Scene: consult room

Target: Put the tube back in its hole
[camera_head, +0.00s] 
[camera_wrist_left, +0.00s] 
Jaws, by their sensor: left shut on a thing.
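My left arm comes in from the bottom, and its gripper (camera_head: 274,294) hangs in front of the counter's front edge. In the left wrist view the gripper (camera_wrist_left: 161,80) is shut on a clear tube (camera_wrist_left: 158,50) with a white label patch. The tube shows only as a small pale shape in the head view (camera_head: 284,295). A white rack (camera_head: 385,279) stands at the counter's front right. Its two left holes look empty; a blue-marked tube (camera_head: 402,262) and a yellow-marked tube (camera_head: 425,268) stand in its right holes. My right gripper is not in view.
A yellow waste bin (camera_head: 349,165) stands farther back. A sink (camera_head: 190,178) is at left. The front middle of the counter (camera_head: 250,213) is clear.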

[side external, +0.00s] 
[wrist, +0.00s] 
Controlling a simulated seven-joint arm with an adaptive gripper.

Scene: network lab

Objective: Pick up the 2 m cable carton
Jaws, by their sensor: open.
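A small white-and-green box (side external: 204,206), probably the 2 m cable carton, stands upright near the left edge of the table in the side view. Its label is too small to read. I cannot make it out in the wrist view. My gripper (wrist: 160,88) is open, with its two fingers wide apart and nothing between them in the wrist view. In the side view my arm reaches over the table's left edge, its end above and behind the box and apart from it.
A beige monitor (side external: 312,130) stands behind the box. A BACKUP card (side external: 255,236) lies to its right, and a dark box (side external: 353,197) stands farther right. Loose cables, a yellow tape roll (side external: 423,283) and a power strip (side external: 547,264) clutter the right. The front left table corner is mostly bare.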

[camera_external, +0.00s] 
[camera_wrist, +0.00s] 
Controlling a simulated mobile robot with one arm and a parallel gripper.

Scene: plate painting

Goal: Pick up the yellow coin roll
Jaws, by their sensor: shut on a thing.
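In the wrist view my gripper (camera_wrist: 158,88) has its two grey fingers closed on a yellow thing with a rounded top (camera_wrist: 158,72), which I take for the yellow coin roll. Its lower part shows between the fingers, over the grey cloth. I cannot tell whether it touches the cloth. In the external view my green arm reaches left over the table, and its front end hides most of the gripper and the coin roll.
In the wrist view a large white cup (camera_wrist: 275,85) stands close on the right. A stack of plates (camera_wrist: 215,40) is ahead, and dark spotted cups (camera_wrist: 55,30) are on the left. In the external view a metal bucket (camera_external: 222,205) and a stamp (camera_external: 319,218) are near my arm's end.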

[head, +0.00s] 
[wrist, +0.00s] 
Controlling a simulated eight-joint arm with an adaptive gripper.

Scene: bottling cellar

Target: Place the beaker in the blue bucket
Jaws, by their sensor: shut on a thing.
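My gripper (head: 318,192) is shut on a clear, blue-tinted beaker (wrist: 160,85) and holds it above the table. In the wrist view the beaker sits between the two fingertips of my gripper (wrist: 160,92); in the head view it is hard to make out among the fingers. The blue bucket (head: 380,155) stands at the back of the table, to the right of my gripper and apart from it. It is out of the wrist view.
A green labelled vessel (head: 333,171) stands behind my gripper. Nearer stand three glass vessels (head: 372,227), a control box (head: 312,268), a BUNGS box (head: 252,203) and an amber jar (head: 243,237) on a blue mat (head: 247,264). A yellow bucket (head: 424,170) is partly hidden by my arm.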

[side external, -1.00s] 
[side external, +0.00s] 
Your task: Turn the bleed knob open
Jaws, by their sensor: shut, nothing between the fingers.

☆ ☆ ☆ ☆

■ Job ■
Search the records for the word "Scene". Copy every line that has it.

■ Reply to the task ■
Scene: consult room
Scene: network lab
Scene: plate painting
Scene: bottling cellar

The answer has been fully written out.